KHALID (RADHIYALLAHU ‘ANHU) DAN PASUKANNYA TIBA DI NEGERI YAMAMAH.

 

Gambar oleh Kanenori dari Pixabay.

Bismillah…

Alhamdulillah Wash-Shalatu Was-Salamu ‘Ala Rasulillah.

Setelah Khalid (Radhiyallahu ‘Anhu) dan pasukannya mendapatkan tambahan kekuatan dari kota Madinah, mereka segera berangkat menuju negeri Yamamah. Yang dimana kisah mengenai keberangkatan mereka ini berbunyi sebagaimana berikut…

Berkata Ibnu Jarir (Rahimahullah): “Telah menuliskan kepadaku as-Sirriy, dari Syu’aib, dari Saif, dari Abi ‘Amr bin al-‘Alla’, dari beberapa orang gurunya, dimana mereka berkata: ‘…Maka berjalanlah Khalid dan pasukannya menuju negeri Yamamah.

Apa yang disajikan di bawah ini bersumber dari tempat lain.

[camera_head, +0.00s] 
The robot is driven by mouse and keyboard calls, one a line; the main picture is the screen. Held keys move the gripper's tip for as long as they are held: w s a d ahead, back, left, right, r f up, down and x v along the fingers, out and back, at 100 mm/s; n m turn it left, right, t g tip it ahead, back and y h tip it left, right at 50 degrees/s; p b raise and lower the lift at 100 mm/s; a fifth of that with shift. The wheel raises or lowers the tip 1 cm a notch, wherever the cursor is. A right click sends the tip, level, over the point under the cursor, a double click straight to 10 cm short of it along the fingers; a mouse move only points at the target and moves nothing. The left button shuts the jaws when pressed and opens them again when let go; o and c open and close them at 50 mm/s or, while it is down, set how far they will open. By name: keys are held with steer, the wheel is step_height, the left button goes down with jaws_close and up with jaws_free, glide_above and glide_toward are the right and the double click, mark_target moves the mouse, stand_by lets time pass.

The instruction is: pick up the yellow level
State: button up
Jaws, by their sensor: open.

Hingga ketika mereka telah mendekati negeri tersebut, mereka mendapati beberapa ekor kuda milik ‘Iqqah, al-Hudzail, dan Ziyad (mereka adalah para pengikut Sajah binti al-Harits).

Ketiga orang ini berada dinegeri Yamamah karena sebuah tugas yang diembankan oleh Sajah kepada mereka, yaitu menunggu keluarnya upeti yang dijanjikan oleh Musailamah kepada Sajah sebagai bentuk jaminan akan persekutuan kedua kelompok. Khalid sendiri memutuskan untuk menuliskan surat perihal ketiga orang tersebut ke suku Tamim (yang telah kembali kepada naungan Islam), maka setelah suku Tamim membaca surat Khalid tadi, mereka segera mengusir ketiga orang tersebut keluar dari jazirah arab.

BACA JUGA:

ABU BAKAR (RADHIYALLAHU ‘ANHU) MEMOBILISASI DAN MEMPERSIAPKAN KAUM MUSLIMIN UNTUK MENYONGSONG PERTEMPURAN MELAWAN MUSAILAMAH AL-KADZDZAB.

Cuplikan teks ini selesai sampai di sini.